Ernst von Glasersfeld: Radikaler Konstruktivismus

Ernst von Glasersfeld: Radikaler Konstruktivismus

Ist der Radikale Konstruktivismus das angemessene Framework für die Beschäftigung mit philosophischen Fragen in Data Science?

Wissen hilft, uns zielorientiert in der Welt zu verhalten. Wie weit Wissen dabei mit einer Realität übereinstimmt, sie abbildet und wie diese Übereinstimmung ihrerseits wieder abgebildet oder gemessen werden kann, das ist irrelevant. – Eigentlich müsste der Radikale Konstruktivismus von Glasersfeld die heiße Philosophie unserer Zeit sein. Die zweckorientierte pragmatische Perspektive verträgt sich auf den ersten Blick  gut mit einer Sichtweise, in der Bildung und Zusammenhänge als überschätzter Ballast gelten, Effizienz im Vordergund steht und das Wissen, wo man nachsehen kann, Wissen ersetzt.

Konstruktivismus ist aber eher eines der Feindbilder von Rationalisten und Realisten, die sich platte Abziehbilder konstruktivistischer Positionen schaffen, um dann gut dagegen argumentieren zu können.
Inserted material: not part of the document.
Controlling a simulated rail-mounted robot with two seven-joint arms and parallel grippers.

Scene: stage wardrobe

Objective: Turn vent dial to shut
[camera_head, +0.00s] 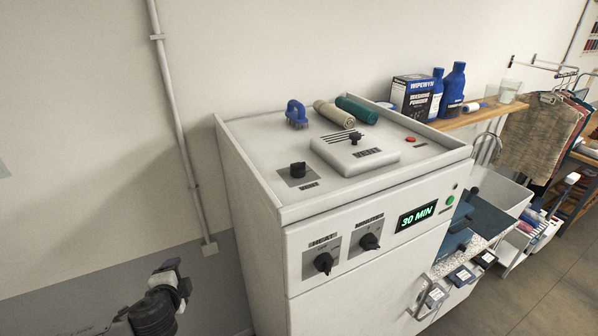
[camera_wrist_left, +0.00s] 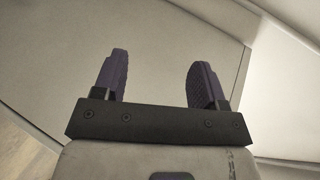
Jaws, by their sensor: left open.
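The vent dial (camera_head: 355,138) is a black knob on a raised pale panel on top of the white cabinet. Dark slots lie beside it and a dark label in front; its exact setting is too small to read. My left gripper (camera_head: 182,281) is at the lower left in the head view, left of the cabinet and apart from the dial. In the left wrist view the left gripper's two dark fingers (camera_wrist_left: 158,75) are spread, with nothing between them. The dial is not seen there. My right gripper is not in view.
Another black knob (camera_head: 298,170) sits on the cabinet top at front left. A blue brush (camera_head: 296,113), a beige roll (camera_head: 334,114) and a green roll (camera_head: 357,109) lie behind. Heat (camera_head: 323,262) and minutes (camera_head: 370,241) knobs and a "30 MIN" display (camera_head: 417,215) are on the front.
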Dabei wird Konstruktivisimus oft auf soziale Konstruktion oder auf platten Solipsismus reduziert. (Und jene, die sich diese platten Konstruktivismus-Karikaturen zum Vorbild für ihre eigenen schwachen Argumente nehmen könnten, kriegen auch das gar nicht mit.)

Konstruktivisten wie Glasersfeld stellen nicht die Frage, ob es so was wie Realität gibt oder nur Konstruktion. Sie beschäftigen sich auch gar nicht mit Fragen der Erkenntnis oder den Möglichkeiten des Erkennens – für Glasersfeld stehen Wissen und Begriffsbildung im Mittelpunkt.

Seine wesentlichen Überlegungen drehen sich um die Frage, wie Begriffe entstehen und welche Funktion sie erfüllen.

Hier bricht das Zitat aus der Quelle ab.